Question 3.2. Using apply
, make a table that’s a copy of raw_compensation
with one more column called “Total Pay ($)”. It should be the result of applying convert_pay_string_to_number
to the “Total Pay” column, as we did above. Call the new table compensation
.
compensation = raw_compensation.with_column(
"Total Pay ($)",
...
compensation
Now that we have the pay in numbers, we can compute things about them.
Question 3.3. Compute the average total pay of the CEOs in the dataset.
average_total_pay =
average_total_pay
4. Histograms
Earlier, we computed the average pay among the CEOs in our 102-CEO dataset. The average doesn’t tell us everything about the amounts CEOs are paid, though. Maybe just a few CEOs make the bulk of the money, even among these 102.
We can use a histogram to display more information about a set of numbers. The table method hist
takes a single argument, the name of a column of numbers. It produces a histogram of the numbers in that column.

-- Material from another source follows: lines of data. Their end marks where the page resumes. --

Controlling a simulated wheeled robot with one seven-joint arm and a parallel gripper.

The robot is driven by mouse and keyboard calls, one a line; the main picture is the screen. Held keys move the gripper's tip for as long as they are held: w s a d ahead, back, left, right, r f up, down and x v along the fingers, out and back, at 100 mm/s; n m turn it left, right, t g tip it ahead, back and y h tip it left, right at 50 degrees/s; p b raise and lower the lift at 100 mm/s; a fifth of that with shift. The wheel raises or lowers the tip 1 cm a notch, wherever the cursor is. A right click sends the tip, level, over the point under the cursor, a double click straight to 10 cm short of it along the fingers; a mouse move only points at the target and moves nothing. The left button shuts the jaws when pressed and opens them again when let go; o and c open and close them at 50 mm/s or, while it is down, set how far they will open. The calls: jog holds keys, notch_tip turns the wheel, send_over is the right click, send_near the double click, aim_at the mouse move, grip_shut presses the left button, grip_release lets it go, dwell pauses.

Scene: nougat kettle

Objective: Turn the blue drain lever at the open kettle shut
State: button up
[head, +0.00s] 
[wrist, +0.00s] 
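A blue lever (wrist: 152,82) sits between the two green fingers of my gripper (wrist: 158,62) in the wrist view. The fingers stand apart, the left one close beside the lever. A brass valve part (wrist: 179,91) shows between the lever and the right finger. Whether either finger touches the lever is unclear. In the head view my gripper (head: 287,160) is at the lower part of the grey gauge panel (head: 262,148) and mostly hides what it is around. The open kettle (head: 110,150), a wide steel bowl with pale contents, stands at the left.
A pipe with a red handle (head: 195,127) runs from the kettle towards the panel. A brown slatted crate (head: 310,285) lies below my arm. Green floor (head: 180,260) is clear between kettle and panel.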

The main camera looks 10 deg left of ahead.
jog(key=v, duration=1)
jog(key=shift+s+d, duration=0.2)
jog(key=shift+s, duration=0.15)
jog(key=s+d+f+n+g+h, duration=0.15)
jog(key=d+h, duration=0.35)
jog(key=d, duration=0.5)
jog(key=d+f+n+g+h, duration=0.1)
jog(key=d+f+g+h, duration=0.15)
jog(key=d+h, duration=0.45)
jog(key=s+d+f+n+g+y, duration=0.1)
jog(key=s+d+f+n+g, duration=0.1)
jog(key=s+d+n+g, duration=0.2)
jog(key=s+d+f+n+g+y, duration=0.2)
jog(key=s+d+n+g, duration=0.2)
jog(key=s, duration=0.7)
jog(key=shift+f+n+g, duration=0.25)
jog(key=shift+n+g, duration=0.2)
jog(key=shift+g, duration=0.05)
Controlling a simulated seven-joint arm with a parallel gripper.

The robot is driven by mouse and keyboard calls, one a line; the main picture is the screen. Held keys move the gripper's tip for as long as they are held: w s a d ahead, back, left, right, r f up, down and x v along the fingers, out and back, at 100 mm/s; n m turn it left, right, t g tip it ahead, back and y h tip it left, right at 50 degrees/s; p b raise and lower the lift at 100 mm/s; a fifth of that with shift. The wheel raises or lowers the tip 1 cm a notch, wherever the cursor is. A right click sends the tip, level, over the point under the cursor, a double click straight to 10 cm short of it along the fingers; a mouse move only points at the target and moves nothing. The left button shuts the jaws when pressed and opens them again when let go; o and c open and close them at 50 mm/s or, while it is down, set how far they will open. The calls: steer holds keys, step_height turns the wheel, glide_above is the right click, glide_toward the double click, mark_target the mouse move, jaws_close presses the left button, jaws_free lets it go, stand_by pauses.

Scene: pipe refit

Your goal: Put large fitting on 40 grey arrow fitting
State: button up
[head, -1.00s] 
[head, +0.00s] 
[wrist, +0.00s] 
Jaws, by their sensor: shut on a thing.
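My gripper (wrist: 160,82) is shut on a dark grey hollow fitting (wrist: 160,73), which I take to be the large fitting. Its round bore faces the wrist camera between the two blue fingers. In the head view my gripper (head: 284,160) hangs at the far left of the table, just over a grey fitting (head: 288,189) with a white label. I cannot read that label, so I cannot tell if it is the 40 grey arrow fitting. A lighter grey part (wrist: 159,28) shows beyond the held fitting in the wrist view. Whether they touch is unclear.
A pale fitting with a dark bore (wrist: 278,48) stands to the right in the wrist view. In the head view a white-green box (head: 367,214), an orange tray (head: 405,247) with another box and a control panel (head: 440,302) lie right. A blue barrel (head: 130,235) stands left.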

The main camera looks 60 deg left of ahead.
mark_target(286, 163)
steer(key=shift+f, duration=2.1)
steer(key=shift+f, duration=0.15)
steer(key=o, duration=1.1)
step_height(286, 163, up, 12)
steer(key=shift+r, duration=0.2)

Question 4.1. Make a histogram of the pay of the CEOs in compensation
. Hint: type help(compensation.hist) to know more about drawing histograms. Can you count number of CEOs who make more than 30 million a year?
...
Question 4.2. Looking at the histogram, how many CEOs made more than $30 million? (Answer the question with code. Hint: Use the table method where
and the property num_rows
.)
num_ceos_more_than_30_million = ...
Great job! :D You’re finished with lab 10!